Friday, September 20, 2013

Number 1440: Be he Red...or be he Fed?

On Monday I showed a 1946 superhero story featuring a hidden communist city of gold. Here's a love story about a girl who falls for a Red.  “I Fell For a Commie!” is from Quality Comics’ Love Secrets #32 (1953). I posted this story a few years ago, but these are new scans.

Gladys Lynn is very dumb naïve. She falls in with a communist cell, complete with posters on the wall proclaiming “Stalin Wants Peace” and she doesn’t realize where she is until page 5. Her naïvete is all because she is blinded by love. Things are not what they appear to be with her commie lover, Tom, but I don’t want to give anything away.

Comic historian Jim Vadeboncoeur gives Charles Sultan credit for the pencils, but gives Dick Beck a ? as inker.


Brian Barnes said...

So, at one time, commies tried to bust unions, meaning unions were a great American institution and not evil, socialist, and anti-capitalistic things they are now?

Oh, how times change :)

I normally loves these romance stories, but this one really lacks anything exciting; there's not another player, there's no lost affections, there's no "playboy vs loyal farmboy", and even the anti-communist screed part of it doesn't work at all.

Their plan to destroy capitalism is undermining worker's rights? Uh, I think you've got the plan backwards!

Daniel [] said...

Actually, at one point, major American unions adopted an explicit anti-communism; so it would have made sense for an organization that regarded itself as communist to undermine some unions, perhaps in the hopes of their being replaced by less hostile unions.
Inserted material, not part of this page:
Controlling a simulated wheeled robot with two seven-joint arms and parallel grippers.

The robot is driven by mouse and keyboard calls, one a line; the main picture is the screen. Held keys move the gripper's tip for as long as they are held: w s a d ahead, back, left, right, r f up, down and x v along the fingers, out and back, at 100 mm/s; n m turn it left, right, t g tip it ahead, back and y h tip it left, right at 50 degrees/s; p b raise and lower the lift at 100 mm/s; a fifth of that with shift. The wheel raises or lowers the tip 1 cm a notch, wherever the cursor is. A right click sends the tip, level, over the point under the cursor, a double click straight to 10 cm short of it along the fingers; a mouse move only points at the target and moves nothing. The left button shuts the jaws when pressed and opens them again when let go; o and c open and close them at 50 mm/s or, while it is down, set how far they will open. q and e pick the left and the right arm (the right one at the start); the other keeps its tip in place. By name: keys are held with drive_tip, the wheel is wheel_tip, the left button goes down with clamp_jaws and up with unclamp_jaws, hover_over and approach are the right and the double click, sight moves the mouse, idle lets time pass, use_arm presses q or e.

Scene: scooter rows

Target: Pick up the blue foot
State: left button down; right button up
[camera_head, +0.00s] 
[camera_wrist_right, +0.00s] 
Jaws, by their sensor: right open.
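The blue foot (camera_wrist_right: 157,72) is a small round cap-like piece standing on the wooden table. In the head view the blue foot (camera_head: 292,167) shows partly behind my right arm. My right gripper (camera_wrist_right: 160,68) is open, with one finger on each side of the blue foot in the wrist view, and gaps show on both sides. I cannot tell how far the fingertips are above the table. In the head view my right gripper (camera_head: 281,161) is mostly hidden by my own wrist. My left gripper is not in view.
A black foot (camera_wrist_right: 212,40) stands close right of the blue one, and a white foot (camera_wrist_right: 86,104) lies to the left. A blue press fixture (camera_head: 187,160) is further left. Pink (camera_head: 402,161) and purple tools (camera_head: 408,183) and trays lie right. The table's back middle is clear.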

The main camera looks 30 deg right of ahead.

As to the broader issue of socialism, there has been a persistent tension in America between those who fairly consistently use the term “socialism” as per its definition, and those who have sold or bought-into various socialist programmes by insisting that they somehow weren't socialism. And the word “capitalism” is just a mess, rather than definitionally opposite to “socialism”.

Karen said...

It sounds like this story took as its model the experiences of Matt Cvetic, chronicled in the 1951 film, "I was a Communist for the FBI":

Pappy said...

Karen, I remember the TV show, I Led Three Lives with Richard Carlson as Herbert Philbrick, which had a similar theme.